#### What to produce:
Print the full listing exactly.

* begin Information shown *

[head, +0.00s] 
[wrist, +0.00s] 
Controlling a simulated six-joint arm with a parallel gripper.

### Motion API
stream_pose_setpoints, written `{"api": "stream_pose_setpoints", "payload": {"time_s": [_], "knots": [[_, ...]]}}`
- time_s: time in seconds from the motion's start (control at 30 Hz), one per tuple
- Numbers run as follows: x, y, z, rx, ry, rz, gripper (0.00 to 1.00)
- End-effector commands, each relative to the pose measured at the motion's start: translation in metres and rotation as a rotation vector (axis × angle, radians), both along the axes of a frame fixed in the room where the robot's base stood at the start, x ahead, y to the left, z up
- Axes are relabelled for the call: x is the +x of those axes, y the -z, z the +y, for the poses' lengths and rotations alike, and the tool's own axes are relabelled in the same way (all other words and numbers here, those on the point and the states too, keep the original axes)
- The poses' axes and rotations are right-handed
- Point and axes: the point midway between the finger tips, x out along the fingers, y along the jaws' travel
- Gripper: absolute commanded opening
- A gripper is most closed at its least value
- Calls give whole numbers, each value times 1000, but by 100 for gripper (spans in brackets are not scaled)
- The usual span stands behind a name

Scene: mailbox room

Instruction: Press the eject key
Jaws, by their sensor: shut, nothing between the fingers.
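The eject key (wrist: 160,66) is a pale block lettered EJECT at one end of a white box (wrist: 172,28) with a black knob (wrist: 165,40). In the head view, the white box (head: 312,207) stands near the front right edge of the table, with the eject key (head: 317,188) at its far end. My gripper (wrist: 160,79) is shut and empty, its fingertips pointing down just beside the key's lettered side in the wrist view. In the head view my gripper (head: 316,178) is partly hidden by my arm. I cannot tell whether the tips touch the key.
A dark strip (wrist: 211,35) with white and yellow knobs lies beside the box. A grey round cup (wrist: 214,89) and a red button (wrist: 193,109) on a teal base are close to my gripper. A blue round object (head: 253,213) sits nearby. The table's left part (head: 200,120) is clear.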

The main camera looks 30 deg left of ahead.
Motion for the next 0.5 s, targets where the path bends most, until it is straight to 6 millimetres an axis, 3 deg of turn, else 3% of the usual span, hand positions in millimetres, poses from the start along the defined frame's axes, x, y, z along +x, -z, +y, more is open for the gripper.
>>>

* end Information shown *

#### Written response:
[head, +0.00s] 
[wrist, +0.00s] 
Controlling a simulated six-joint arm with a parallel gripper.

### Motion API
stream_pose_setpoints, written `{"api": "stream_pose_setpoints", "payload": {"time_s": [_], "knots": [[_, ...]]}}`
- time_s: time in seconds from the motion's start (control at 30 Hz), one per tuple
- Numbers run as follows: x, y, z, rx, ry, rz, gripper (0.00 to 1.00)
- End-effector commands, each relative to the pose measured at the motion's start: translation in metres and rotation as a rotation vector (axis × angle, radians), both along the axes of a frame fixed in the room where the robot's base stood at the start, x ahead, y to the left, z up
- Axes are relabelled for the call: x is the +x of those axes, y the -z, z the +y, for the poses' lengths and rotations alike, and the tool's own axes are relabelled in the same way (all other words and numbers here, those on the point and the states too, keep the original axes)
- The poses' axes and rotations are right-handed
- Point and axes: the point midway between the finger tips, x out along the fingers, y along the jaws' travel
- Gripper: absolute commanded opening
- A gripper is most closed at its least value
- Calls give whole numbers, each value times 1000, but by 100 for gripper (spans in brackets are not scaled)
- The usual span stands behind a name

Scene: mailbox room

Instruction: Press the eject key
Jaws, by their sensor: shut, nothing between the fingers.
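The eject key (wrist: 160,66) is a pale block lettered EJECT at one end of a white box (wrist: 172,28) with a black knob (wrist: 165,40). In the head view, the white box (head: 312,207) stands near the front right edge of the table, with the eject key (head: 317,188) at its far end. My gripper (wrist: 160,79) is shut and empty, its fingertips pointing down just beside the key's lettered side in the wrist view. In the head view my gripper (head: 316,178) is partly hidden by my arm. I cannot tell whether the tips touch the key.
A dark strip (wrist: 211,35) with white and yellow knobs lies beside the box. A grey round cup (wrist: 214,89) and a red button (wrist: 193,109) on a teal base are close to my gripper. A blue round object (head: 253,213) sits nearby. The table's left part (head: 200,120) is clear.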

The main camera looks 30 deg left of ahead.
Motion for the next 0.5 s, targets where the path bends most, until it is straight to 6 millimetres an axis, 3 deg of turn, else 3% of the usual span, hand positions in millimetres, poses from the start along the defined frame's axes, x, y, z along +x, -z, +y, more is open for the gripper.
>>>

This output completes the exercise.